I also think Pizza man will eventually hire some other writers. Gotta be crazy hard to come up with 450 pages worth of good shit on an annual basis on your own. I predict S2 will be his last solo venture.
 
I burned through the entire show this week. 9/10 show could go for more dusty mesas and growing shadows.

I only got 10/14 on that quiz. I suck.
 
And since that will no longer be the case......roll on, annual seasons!

I also think Pizza man will eventually hire some other writers. Gotta be crazy hard to come up with 450 pages worth of good shit on an annual basis on your own. I predict S2 will be his last solo venture.

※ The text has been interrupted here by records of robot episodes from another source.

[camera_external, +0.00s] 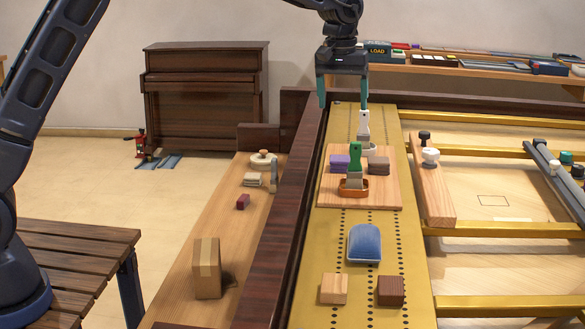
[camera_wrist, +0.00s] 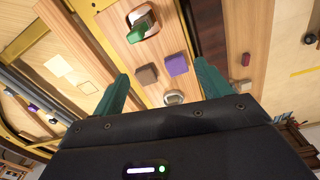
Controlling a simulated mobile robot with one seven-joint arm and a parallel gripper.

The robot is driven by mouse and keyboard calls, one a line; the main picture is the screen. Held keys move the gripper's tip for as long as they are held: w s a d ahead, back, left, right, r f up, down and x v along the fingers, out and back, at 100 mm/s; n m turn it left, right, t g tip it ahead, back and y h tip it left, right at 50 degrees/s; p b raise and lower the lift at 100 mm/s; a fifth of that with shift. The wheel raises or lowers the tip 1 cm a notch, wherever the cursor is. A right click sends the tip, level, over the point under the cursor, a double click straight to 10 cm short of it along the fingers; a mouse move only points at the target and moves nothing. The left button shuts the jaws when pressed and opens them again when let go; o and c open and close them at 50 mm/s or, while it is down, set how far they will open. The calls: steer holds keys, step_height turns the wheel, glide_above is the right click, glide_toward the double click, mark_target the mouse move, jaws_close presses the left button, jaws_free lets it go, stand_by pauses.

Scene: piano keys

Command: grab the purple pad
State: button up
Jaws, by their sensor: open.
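The purple pad (camera_external: 339,162) lies on a small wooden board (camera_external: 329,193) beside a brown pad (camera_external: 379,166). It also shows in the wrist view, where the purple pad (camera_wrist: 177,65) is right of the brown pad (camera_wrist: 146,74). My gripper (camera_external: 343,98) is open and empty, fingers pointing down, above and apart from the board. In the wrist view my gripper (camera_wrist: 161,76) has its two green fingers spread on either side of the pads, with the purple pad nearer the right finger.
A blue pad (camera_external: 364,243) and two blocks lie nearer. A dark rail (camera_external: 288,235) runs along the left.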

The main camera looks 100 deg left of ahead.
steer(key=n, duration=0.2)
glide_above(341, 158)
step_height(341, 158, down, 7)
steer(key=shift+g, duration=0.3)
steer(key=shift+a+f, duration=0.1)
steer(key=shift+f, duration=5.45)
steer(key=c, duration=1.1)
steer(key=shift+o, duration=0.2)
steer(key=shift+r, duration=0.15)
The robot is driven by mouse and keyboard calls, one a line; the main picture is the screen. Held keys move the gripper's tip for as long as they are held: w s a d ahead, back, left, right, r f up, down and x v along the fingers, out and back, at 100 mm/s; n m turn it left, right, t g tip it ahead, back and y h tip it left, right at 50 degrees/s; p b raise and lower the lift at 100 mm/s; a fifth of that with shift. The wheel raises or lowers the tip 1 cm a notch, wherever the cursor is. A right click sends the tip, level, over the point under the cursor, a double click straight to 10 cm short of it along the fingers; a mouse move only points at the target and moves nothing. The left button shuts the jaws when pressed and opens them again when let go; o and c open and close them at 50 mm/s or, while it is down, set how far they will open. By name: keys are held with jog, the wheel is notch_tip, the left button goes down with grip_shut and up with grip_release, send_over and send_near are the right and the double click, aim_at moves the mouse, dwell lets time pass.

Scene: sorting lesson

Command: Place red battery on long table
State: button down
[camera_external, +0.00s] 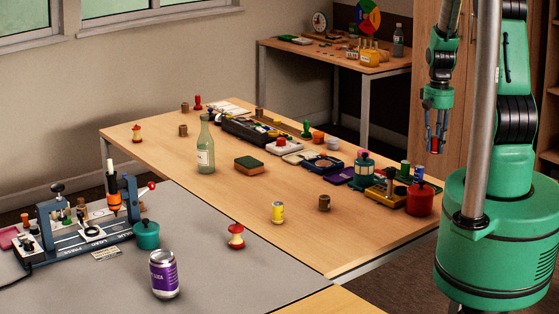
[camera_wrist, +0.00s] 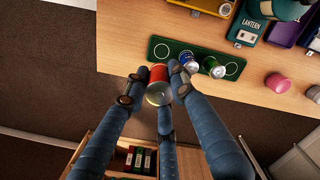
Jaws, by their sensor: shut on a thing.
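The red battery (camera_wrist: 158,75), a red cylinder with a metal end, is between the fingers of my gripper (camera_wrist: 160,88) in the wrist view. My gripper (camera_external: 436,143) is shut on it and hangs in the air near the long table's right end in the external view. The long table (camera_external: 165,152) has a wooden top; its edge (camera_wrist: 120,58) passes behind the battery in the wrist view. A dark green tray (camera_wrist: 174,45) with ringed places lies near this edge. A blue battery (camera_wrist: 189,62) and a green battery (camera_wrist: 214,69) stand in it.
A lantern (camera_external: 362,171), a red pot (camera_external: 420,200) and a yellow device (camera_external: 385,190) crowd the table's right end. A pink object (camera_wrist: 278,83) is right of the tray. Bare wood shows left of the tray. A low shelf (camera_wrist: 125,158) stands below.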

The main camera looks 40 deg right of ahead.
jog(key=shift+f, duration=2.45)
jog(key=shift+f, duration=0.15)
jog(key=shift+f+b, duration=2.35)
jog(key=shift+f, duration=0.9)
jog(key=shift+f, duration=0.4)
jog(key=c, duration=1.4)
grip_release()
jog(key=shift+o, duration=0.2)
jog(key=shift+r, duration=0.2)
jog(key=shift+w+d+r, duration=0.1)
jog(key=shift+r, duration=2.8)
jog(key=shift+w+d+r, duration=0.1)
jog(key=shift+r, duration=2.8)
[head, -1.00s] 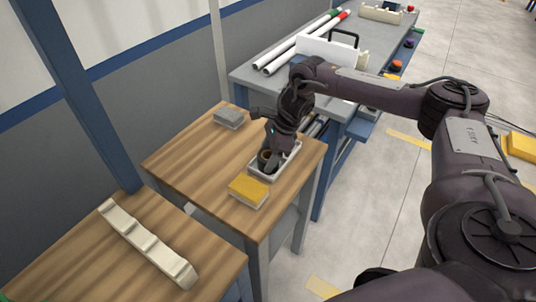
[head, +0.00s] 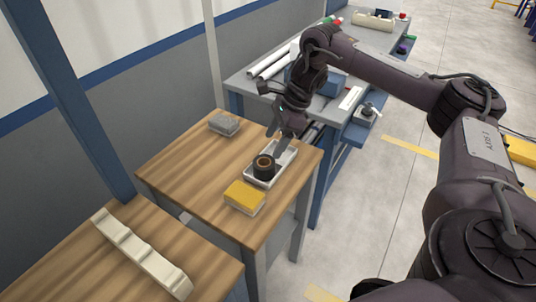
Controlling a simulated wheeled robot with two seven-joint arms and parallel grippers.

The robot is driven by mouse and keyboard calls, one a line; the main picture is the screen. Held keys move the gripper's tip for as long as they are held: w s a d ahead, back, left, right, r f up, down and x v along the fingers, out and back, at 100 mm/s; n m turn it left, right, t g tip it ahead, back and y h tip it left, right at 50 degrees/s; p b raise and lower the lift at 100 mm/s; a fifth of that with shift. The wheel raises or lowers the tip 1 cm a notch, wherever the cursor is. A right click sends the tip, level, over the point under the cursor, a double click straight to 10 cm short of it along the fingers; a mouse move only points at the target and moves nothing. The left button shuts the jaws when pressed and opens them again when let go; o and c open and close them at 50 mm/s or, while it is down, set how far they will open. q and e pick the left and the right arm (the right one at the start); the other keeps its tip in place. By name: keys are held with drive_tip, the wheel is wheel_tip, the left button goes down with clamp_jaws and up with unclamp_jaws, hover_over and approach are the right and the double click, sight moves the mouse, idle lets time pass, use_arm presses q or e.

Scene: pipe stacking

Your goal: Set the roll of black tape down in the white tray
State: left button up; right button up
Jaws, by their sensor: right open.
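The roll of black tape (head: 264,167), with a brown core, sits in the near left part of the white tray (head: 289,158). The tray lies on the wooden table near its right edge. My right gripper (head: 277,142) is open and empty, just above and behind the roll, over the tray. It is apart from the roll as far as I can tell. It hides the far left part of the tray. My left gripper is not in view.
A yellow sponge-like block (head: 244,197) lies close in front of the tray. A grey block (head: 224,124) is at the table's back left. A cream rack (head: 141,255) lies on the nearer table. White pipes (head: 268,62) lie on the grey bench behind.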

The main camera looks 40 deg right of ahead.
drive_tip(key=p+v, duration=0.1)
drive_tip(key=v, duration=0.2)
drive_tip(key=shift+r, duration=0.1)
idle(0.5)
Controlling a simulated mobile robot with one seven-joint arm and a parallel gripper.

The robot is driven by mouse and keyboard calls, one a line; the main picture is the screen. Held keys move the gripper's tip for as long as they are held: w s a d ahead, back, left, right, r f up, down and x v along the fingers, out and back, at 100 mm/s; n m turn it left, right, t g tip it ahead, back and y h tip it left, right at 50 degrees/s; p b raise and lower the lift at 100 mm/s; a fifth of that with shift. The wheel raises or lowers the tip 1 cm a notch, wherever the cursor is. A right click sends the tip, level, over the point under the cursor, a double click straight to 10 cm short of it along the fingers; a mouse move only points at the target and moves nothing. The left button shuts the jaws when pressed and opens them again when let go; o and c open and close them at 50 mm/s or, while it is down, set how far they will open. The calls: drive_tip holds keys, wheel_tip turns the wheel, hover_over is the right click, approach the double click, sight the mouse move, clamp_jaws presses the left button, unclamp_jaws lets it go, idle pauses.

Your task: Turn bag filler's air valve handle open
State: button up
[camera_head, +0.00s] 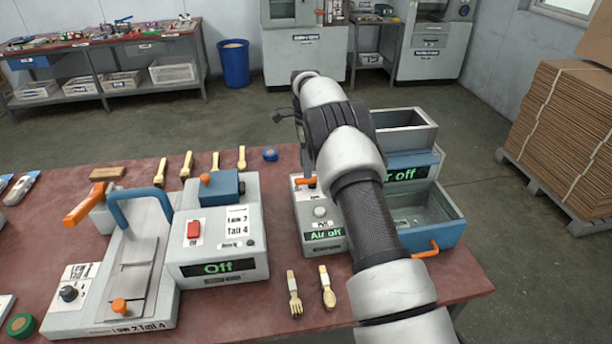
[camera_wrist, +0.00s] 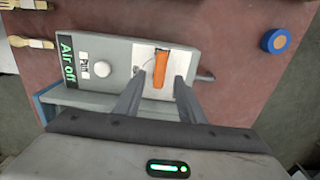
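The bag filler's grey box (camera_head: 310,242) stands near the right end of the red table, with a lit green "Air off" sign (camera_head: 325,235). Its orange air valve handle (camera_head: 305,181) shows at the box's top left, partly beside my arm. In the wrist view the orange handle (camera_wrist: 160,70) lies on a white plate, next to a round white button (camera_wrist: 102,69) and the "Air off" sign (camera_wrist: 67,60). My gripper (camera_wrist: 162,78) is open, its two fingers one on each side of the handle with gaps visible. My arm hides the fingers in the head view.
A second "Air off" sign (camera_head: 407,174) is on a blue-grey unit behind my arm. A wooden fork (camera_head: 294,293) and spoon (camera_head: 327,287) lie in front. A blue roll (camera_wrist: 276,40) lies beside the box.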

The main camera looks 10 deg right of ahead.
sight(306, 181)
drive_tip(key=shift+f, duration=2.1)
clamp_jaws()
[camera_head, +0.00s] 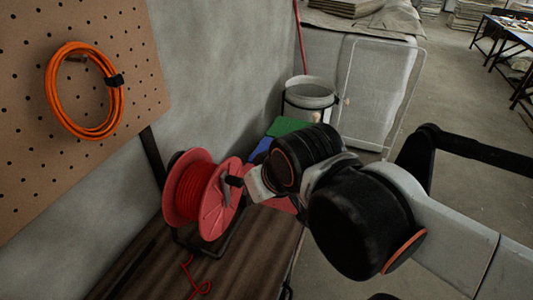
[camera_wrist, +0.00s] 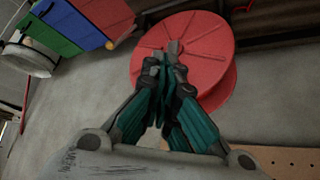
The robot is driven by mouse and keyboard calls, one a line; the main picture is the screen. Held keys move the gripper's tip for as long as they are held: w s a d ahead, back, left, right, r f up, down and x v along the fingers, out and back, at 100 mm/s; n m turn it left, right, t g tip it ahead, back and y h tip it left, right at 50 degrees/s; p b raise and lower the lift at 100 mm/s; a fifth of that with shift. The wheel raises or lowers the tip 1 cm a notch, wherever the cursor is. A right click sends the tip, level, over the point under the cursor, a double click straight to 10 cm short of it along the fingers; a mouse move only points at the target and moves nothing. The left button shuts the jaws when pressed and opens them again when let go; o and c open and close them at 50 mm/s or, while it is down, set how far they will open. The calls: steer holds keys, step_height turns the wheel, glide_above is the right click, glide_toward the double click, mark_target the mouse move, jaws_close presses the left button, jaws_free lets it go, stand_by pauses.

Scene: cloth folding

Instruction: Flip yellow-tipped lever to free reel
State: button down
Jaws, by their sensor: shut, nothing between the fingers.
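The red reel (camera_head: 190,190) carries red cable and stands on its frame on the brown bench. Its round side faces my gripper and also shows in the wrist view (camera_wrist: 205,45). My gripper (camera_wrist: 172,52) is shut and empty, its fingertips in front of the reel's face near the middle; I cannot tell whether they touch it. In the head view my gripper (camera_head: 228,192) is partly lost against the reel. A small yellow tip (camera_wrist: 111,44) shows left of the reel, beside the coloured bins; it looks like the lever's tip, and its shaft is mostly unclear.
Green, blue and red bins (camera_wrist: 72,22) lie close beside the reel. An orange cable coil (camera_head: 85,90) hangs on the pegboard (camera_head: 130,50). Loose red cable (camera_head: 195,280) lies on the bench (camera_head: 250,255). A grey bucket (camera_head: 310,95) stands behind. Open floor lies right.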

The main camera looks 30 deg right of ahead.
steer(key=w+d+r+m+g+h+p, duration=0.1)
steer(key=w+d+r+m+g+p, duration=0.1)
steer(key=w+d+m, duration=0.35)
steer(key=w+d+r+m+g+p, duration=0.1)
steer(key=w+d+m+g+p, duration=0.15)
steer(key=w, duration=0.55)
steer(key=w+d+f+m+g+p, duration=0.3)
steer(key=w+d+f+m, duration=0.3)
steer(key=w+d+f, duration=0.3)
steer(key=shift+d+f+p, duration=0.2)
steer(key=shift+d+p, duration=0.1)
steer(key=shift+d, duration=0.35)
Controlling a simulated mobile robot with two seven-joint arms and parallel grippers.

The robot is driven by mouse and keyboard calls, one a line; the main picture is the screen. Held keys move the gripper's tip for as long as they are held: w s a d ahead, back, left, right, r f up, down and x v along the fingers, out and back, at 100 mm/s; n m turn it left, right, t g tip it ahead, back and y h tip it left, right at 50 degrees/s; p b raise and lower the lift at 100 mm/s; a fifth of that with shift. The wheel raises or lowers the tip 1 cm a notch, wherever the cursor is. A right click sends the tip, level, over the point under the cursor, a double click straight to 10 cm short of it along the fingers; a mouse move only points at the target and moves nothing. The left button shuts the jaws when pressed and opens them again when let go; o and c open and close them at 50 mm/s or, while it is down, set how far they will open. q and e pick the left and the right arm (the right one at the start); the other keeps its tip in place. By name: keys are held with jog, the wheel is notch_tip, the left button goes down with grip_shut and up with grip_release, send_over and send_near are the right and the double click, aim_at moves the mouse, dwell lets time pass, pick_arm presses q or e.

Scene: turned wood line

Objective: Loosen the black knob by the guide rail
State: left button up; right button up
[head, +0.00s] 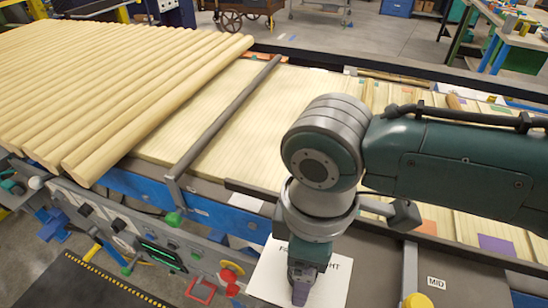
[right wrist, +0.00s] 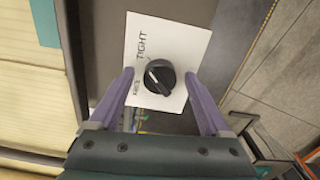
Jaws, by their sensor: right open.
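The black knob (right wrist: 159,77) shows in the right wrist view on a white card (right wrist: 185,48) printed "TIGHT" and what looks like "FREE". A raised bar runs diagonally across the knob's face, with a pale mark at its upper-left end. My right gripper (right wrist: 159,74) is open, with one purple finger on each side of the knob; I cannot tell whether they touch it. In the head view, my right gripper (head: 302,284) points down over the card (head: 266,273) and hides the knob. A dark guide rail (head: 420,238) runs beside it. My left gripper is not in view.
Turned wooden rods (head: 130,75) lie at the left, and a dark bar (head: 228,115) crosses the pale wooden bed. A control panel with a red button (head: 229,273) and green lights is at lower left. A yellow-knobbed lever (head: 412,275) stands right of the gripper.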

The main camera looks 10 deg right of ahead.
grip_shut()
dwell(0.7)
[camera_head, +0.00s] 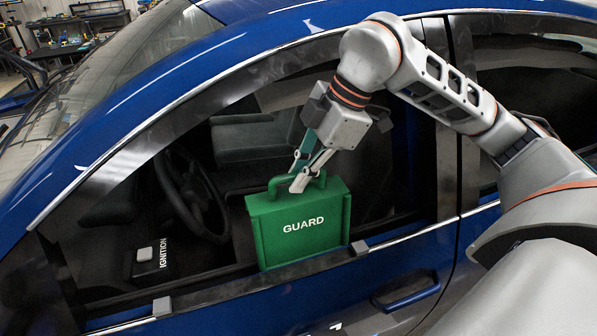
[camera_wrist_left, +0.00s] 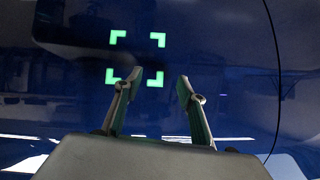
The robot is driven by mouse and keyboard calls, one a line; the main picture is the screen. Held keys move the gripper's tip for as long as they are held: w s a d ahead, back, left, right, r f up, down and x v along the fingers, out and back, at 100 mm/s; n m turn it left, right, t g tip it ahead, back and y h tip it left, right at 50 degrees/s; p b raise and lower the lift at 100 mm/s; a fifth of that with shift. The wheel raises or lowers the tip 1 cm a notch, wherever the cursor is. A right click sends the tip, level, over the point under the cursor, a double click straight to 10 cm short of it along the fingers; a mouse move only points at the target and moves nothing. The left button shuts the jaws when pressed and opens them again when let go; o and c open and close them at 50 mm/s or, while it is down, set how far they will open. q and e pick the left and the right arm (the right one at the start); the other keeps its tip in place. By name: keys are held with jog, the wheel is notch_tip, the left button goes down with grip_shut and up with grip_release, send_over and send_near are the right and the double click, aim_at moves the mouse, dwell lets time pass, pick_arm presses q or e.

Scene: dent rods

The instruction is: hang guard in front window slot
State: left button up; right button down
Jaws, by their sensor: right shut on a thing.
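The green guard (camera_head: 300,228), a box marked GUARD with a handle on top, stands upright at the lower sill of the car's front window (camera_head: 205,285). My right gripper (camera_head: 303,182) is shut on the guard's handle from above. The guard's lower edge is at the sill, between two small grey blocks (camera_head: 162,306) and (camera_head: 360,248); I cannot tell whether it rests in a slot. My left gripper (camera_wrist_left: 158,90) shows only in the left wrist view, its fingers apart and empty, facing the blue door with green corner marks (camera_wrist_left: 136,57).
Inside the car are a steering wheel (camera_head: 190,195), a seat (camera_head: 245,150) and a box marked IGNITION (camera_head: 145,262). A door handle (camera_head: 405,290) sits below right of the guard. A door seam (camera_wrist_left: 275,80) runs right of my left gripper.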

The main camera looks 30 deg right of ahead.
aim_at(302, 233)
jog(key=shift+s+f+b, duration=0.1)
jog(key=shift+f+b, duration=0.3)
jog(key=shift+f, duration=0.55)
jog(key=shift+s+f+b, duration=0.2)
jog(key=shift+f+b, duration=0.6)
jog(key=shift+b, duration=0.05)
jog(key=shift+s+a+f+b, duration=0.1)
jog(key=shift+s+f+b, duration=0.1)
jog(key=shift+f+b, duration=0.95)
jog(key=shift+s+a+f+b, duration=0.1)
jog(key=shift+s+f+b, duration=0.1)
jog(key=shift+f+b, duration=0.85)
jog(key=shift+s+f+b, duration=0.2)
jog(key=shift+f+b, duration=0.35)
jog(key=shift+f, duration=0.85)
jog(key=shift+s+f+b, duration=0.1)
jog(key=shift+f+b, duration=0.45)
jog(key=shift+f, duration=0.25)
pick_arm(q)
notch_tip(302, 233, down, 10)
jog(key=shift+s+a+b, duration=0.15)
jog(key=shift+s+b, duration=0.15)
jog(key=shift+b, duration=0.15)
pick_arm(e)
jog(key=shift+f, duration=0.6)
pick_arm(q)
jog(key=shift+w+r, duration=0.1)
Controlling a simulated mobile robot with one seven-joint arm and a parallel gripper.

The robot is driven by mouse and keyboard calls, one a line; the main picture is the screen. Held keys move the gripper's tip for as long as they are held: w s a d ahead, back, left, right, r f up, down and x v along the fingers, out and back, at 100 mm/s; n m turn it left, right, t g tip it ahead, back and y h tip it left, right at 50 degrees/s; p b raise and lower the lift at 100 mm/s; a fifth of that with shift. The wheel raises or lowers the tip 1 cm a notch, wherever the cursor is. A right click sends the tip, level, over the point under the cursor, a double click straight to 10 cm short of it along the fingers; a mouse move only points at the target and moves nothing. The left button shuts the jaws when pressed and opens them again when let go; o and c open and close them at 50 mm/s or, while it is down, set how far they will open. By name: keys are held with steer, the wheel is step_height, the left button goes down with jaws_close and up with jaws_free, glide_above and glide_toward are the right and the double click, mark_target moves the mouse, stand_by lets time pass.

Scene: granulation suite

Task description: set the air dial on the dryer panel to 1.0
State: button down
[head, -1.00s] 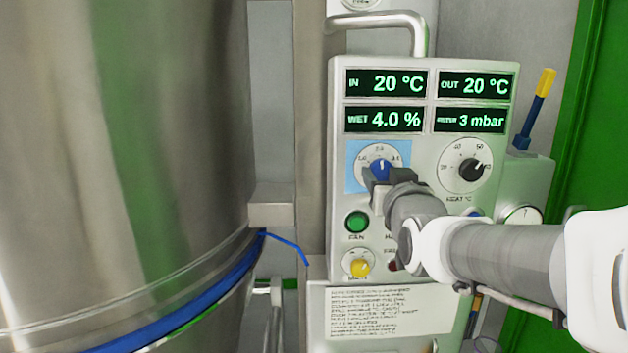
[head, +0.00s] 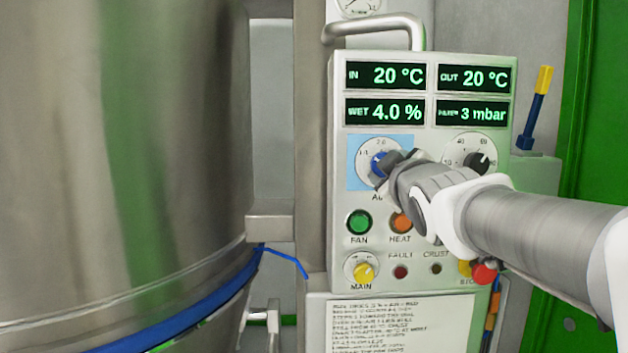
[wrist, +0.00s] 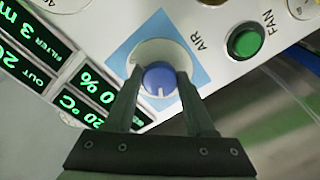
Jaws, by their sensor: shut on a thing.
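The air dial is a white scale with a blue knob (head: 377,166) on a light-blue square (head: 354,178) at the upper left of the dryer panel (head: 456,226). My gripper (wrist: 159,84) is shut on the blue knob, one finger on each side, in the wrist view. A short white line on the knob (wrist: 158,76) points toward the bottom of that picture. In the head view my gripper (head: 385,166) covers the dial's right side. I cannot read the pointer against the scale for certain.
The heat dial (head: 480,162) sits just right of my wrist. The green fan button (head: 359,222), orange heat button (head: 401,222), yellow main knob (head: 364,272) and red stop button (head: 484,272) are below. A steel vessel (head: 120,150) fills the left.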

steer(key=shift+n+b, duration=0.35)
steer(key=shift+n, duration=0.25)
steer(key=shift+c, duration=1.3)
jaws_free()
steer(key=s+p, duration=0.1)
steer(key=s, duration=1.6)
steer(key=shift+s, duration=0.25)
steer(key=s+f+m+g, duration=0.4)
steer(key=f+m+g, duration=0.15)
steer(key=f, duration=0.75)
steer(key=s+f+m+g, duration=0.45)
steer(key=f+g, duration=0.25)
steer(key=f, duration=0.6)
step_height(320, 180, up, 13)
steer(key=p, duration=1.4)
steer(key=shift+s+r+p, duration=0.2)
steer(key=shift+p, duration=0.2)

He's probably just wanting to establish a tone of what he wants this show to be before he brings other folks on board.
 
A few more Pizzolatto interview excerpts from The Daily Beast:

- ‘True Detectives’ Godless Universe

I'm happy this article was written. The "discussion" we had early on in this thread was about "Is this anti-religion or not" bothered me. I never took it that way, nor did I take it as Rust and his rationalistic approach was not necessarily good but better than the "religious" view.

Anybody that takes this season as some sort of parable of what believing in a religion or something like that will do to you, I think is missing the overall point of the show.
 
- The Point: Doubters - How the skeptics miss the point of True Detective's skepticism
In the New Republic yesterday, Isaac Chotiner expressed relief that Sunday night’s episode of True Detective had returned to its roots as a “police procedural,” praising one scene in Episode 7 by comparing it to a “great scene between Kevin Spacey and Guy Pearce in L.A. Confidential.” This is like praising a scene between Vronsky and Anna in Anna Karenina for reminding one of a “great scene in Danielle Steele” (okay it’s not quite that bad). Nevertheless, Chotiner’s commentary reflects what has become the consensus critical view that True Detective is a well-acted and compellingly plotted mystery, which is held back by its occasional pretensions to intellectual seriousness. Above all, True Detective stands accused of engaging in philosophy.